— start Dataset extract —
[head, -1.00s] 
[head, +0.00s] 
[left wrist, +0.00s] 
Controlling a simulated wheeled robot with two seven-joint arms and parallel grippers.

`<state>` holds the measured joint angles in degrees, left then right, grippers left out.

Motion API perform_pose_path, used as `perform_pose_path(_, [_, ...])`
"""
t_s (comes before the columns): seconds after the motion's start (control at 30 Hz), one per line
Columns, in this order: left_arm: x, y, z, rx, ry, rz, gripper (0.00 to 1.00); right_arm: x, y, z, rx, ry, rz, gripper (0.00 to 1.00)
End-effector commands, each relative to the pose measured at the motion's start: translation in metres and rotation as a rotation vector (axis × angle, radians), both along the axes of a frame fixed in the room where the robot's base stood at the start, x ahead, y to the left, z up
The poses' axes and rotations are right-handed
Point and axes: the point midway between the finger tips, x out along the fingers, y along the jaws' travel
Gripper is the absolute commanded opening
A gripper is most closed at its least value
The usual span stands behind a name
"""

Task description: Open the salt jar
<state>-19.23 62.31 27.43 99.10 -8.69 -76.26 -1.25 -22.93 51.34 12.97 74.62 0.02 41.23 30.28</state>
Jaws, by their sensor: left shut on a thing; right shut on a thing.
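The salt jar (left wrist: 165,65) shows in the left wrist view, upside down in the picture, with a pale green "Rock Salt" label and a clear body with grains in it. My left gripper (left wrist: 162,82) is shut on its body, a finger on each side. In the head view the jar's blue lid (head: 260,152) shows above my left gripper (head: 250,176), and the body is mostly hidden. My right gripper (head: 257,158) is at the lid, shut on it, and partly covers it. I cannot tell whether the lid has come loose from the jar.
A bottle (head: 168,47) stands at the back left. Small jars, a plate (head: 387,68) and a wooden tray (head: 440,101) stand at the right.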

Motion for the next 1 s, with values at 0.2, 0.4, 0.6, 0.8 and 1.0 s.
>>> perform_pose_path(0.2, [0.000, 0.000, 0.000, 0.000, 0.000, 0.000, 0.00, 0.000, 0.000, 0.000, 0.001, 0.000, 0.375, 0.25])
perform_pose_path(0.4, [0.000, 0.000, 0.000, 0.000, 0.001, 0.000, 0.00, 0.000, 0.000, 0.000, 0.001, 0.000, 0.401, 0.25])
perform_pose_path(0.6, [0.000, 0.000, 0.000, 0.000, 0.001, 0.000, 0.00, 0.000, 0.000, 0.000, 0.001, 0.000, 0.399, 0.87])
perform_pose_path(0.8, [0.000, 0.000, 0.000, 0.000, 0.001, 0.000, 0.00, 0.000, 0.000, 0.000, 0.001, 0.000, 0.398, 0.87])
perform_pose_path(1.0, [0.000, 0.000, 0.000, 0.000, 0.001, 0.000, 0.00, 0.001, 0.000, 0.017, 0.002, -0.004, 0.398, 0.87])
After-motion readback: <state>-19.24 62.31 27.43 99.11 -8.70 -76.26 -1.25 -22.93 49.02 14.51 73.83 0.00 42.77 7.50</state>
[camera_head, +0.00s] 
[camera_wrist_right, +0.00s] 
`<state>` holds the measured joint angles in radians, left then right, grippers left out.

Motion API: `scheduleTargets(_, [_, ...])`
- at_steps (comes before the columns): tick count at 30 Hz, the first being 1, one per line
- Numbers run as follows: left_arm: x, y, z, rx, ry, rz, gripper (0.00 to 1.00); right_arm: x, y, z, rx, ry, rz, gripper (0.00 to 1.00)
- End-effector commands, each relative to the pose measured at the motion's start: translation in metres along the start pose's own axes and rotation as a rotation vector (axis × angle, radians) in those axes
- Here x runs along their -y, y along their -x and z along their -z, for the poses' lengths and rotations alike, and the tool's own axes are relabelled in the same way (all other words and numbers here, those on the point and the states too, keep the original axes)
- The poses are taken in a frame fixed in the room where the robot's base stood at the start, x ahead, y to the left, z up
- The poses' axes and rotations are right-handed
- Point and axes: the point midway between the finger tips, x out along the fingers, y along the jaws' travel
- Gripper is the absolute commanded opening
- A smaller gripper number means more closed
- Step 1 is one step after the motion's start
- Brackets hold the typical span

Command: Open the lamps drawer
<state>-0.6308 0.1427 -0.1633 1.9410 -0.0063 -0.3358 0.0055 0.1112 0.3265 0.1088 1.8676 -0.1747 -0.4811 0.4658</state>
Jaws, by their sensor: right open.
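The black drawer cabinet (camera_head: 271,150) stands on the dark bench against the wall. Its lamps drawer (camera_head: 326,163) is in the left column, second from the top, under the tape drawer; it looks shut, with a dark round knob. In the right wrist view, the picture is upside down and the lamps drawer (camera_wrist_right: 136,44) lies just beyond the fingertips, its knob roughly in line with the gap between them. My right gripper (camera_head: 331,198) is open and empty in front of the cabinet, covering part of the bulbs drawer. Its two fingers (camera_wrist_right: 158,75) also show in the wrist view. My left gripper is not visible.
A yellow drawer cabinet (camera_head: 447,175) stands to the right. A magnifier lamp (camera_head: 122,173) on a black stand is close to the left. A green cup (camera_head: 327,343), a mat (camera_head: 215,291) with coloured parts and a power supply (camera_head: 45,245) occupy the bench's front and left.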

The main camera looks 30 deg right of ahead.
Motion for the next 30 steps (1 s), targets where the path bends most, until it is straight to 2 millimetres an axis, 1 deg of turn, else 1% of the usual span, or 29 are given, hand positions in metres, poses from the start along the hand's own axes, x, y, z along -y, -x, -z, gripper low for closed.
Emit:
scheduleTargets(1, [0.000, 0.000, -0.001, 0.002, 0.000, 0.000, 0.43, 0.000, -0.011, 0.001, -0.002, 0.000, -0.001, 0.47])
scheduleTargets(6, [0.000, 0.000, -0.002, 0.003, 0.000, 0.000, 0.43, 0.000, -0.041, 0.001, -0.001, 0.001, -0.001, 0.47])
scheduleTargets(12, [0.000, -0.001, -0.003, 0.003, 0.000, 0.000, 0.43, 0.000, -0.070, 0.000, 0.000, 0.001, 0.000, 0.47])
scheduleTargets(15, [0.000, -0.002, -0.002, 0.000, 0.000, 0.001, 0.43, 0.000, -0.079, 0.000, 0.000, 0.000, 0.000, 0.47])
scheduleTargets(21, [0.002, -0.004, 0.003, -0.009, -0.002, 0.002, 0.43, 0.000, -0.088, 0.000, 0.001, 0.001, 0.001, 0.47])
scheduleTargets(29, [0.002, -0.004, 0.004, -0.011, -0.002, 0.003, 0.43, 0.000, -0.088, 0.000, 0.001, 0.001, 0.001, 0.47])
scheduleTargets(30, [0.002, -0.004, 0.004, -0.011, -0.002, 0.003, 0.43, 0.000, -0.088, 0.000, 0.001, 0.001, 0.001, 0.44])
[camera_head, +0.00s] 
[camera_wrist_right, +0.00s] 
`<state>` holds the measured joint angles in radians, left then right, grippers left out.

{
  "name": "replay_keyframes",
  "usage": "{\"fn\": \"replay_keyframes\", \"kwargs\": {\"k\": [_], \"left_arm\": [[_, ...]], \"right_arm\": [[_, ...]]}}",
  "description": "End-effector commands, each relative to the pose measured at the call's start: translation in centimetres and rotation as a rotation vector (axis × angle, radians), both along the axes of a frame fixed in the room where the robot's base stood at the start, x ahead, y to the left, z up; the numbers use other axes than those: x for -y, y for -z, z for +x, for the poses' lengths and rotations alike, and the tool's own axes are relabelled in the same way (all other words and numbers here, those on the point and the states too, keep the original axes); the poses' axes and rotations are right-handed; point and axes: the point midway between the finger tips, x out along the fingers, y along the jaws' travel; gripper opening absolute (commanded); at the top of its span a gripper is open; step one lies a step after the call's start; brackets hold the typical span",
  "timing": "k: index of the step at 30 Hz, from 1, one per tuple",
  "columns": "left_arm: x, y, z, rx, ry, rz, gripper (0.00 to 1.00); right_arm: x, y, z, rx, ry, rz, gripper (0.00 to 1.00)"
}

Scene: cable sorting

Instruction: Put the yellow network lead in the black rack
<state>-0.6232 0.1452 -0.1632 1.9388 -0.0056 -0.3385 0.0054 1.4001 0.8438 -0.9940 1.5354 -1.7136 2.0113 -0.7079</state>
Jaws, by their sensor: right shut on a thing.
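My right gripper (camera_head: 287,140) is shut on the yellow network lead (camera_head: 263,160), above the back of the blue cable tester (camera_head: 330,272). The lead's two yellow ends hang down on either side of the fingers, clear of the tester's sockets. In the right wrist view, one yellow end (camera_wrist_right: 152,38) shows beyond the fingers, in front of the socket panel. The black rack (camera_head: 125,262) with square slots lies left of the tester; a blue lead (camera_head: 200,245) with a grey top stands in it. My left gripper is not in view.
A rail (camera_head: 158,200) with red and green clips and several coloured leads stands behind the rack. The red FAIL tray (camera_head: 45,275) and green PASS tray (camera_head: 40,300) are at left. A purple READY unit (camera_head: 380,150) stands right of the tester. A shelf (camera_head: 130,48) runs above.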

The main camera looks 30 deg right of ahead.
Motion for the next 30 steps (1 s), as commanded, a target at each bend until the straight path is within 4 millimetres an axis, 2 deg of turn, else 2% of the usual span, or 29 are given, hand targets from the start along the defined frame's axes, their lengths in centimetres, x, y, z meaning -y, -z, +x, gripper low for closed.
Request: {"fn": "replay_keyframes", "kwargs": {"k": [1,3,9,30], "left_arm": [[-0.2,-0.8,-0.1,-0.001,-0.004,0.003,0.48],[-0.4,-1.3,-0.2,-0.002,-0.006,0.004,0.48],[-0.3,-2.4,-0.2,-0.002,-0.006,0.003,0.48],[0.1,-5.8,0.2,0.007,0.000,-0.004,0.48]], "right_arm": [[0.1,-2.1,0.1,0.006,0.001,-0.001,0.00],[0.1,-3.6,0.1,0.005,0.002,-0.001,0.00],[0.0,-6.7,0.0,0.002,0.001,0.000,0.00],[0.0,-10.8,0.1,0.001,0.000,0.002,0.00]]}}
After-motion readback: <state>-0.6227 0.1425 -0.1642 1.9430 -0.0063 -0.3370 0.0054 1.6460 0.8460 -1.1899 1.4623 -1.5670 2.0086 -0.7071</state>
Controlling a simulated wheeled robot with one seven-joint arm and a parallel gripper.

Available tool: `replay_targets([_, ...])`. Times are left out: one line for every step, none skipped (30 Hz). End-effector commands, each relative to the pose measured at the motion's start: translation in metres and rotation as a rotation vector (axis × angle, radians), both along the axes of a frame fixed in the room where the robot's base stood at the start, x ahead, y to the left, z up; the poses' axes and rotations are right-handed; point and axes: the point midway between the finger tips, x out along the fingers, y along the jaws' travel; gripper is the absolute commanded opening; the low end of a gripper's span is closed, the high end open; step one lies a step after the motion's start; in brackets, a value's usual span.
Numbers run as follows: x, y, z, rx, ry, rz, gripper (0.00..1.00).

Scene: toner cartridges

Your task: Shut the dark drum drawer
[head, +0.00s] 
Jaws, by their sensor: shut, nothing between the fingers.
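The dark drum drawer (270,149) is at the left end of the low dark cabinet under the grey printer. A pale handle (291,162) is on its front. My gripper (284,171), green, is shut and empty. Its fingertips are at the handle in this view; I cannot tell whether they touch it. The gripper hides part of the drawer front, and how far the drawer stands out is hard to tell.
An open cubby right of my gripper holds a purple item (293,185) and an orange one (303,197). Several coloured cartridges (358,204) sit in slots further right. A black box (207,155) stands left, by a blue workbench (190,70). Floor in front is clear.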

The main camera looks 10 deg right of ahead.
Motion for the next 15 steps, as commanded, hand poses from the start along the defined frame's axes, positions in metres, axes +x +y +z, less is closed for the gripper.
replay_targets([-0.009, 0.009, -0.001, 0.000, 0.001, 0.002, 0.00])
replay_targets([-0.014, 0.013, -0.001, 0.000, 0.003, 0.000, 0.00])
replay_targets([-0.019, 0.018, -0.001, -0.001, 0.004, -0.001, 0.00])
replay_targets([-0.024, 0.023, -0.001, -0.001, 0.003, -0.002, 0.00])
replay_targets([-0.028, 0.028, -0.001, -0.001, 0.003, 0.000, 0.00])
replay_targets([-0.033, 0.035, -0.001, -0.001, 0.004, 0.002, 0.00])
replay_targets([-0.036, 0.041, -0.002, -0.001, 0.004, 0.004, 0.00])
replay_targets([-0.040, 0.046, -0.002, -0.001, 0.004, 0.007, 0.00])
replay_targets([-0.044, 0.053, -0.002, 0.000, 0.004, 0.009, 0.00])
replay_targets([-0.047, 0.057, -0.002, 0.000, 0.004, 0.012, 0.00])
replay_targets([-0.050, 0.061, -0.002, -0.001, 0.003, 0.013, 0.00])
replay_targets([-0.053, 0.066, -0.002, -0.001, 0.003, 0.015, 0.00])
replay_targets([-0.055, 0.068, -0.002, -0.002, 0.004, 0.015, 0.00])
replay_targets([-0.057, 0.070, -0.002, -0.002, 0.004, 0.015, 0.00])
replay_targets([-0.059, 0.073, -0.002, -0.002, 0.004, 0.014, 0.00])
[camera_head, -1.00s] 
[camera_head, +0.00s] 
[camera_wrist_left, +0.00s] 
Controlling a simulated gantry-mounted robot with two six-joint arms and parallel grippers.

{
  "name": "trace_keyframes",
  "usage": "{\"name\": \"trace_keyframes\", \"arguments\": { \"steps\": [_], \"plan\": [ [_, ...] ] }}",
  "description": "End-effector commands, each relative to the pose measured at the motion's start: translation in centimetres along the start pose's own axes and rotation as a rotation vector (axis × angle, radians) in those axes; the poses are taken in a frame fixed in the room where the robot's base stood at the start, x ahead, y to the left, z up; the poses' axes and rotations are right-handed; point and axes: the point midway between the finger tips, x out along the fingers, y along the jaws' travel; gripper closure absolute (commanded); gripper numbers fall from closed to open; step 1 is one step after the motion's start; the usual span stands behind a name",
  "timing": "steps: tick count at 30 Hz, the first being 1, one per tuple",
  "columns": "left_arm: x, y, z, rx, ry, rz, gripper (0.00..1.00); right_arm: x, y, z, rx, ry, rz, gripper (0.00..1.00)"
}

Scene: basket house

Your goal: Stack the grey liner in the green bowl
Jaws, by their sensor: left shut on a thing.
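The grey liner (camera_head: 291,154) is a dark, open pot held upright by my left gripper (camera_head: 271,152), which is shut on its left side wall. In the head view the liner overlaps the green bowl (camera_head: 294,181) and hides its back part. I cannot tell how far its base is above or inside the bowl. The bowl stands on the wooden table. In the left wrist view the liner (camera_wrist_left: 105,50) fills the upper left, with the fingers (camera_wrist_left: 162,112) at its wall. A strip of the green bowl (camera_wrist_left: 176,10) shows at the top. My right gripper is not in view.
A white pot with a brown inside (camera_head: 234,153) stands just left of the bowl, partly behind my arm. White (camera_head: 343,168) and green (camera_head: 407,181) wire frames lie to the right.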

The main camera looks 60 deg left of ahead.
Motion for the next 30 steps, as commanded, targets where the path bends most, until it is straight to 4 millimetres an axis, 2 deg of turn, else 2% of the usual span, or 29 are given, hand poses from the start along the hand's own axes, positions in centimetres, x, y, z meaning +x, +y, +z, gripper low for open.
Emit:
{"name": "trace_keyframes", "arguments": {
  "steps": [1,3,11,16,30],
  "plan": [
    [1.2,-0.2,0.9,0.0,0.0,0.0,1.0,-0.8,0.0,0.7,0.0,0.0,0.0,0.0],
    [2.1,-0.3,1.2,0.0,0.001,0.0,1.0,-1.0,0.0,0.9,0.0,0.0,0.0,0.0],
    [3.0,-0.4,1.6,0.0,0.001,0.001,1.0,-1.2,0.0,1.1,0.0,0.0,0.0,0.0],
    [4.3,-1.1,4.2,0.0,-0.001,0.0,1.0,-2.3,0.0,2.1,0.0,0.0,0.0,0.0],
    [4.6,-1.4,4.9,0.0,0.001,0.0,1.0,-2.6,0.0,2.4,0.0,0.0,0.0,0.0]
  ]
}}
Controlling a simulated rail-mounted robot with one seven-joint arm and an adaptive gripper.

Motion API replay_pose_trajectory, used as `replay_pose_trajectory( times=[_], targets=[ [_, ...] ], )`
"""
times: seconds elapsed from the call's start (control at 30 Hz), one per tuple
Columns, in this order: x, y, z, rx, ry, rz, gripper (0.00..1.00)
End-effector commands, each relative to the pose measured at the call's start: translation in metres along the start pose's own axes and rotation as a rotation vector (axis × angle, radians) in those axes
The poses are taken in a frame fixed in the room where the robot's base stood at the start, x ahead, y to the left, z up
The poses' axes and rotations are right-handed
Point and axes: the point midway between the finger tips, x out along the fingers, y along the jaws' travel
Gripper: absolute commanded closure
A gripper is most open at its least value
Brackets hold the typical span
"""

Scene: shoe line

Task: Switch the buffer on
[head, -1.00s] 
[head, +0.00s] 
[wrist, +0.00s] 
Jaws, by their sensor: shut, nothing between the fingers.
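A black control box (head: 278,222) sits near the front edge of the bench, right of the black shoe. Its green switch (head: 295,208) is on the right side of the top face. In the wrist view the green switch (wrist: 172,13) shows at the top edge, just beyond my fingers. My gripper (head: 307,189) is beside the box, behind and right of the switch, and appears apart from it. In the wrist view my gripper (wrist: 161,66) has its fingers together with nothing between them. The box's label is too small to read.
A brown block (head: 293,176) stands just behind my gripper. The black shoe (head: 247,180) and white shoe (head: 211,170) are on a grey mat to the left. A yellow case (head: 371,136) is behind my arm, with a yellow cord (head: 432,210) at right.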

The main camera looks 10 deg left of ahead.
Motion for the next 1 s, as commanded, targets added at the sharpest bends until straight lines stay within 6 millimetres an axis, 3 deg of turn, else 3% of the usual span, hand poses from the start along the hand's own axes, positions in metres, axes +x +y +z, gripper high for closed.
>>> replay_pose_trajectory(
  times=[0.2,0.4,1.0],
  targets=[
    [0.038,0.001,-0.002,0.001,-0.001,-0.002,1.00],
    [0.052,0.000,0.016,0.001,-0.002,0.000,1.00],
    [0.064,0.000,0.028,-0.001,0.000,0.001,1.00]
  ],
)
— end Dataset extract —
> **Work to complete**
Using the material above, quote the first line and each line after it, stopping at and including the line that holds "A gripper is most closed at its least value".

> **Result of the exercise**
[head, -1.00s] 
[head, +0.00s] 
[left wrist, +0.00s] 
Controlling a simulated wheeled robot with two seven-joint arms and parallel grippers.

`<state>` holds the measured joint angles in degrees, left then right, grippers left out.

Motion API perform_pose_path, used as `perform_pose_path(_, [_, ...])`
"""
t_s (comes before the columns): seconds after the motion's start (control at 30 Hz), one per line
Columns, in this order: left_arm: x, y, z, rx, ry, rz, gripper (0.00 to 1.00); right_arm: x, y, z, rx, ry, rz, gripper (0.00 to 1.00)
End-effector commands, each relative to the pose measured at the motion's start: translation in metres and rotation as a rotation vector (axis × angle, radians), both along the axes of a frame fixed in the room where the robot's base stood at the start, x ahead, y to the left, z up
The poses' axes and rotations are right-handed
Point and axes: the point midway between the finger tips, x out along the fingers, y along the jaws' travel
Gripper is the absolute commanded opening
A gripper is most closed at its least value

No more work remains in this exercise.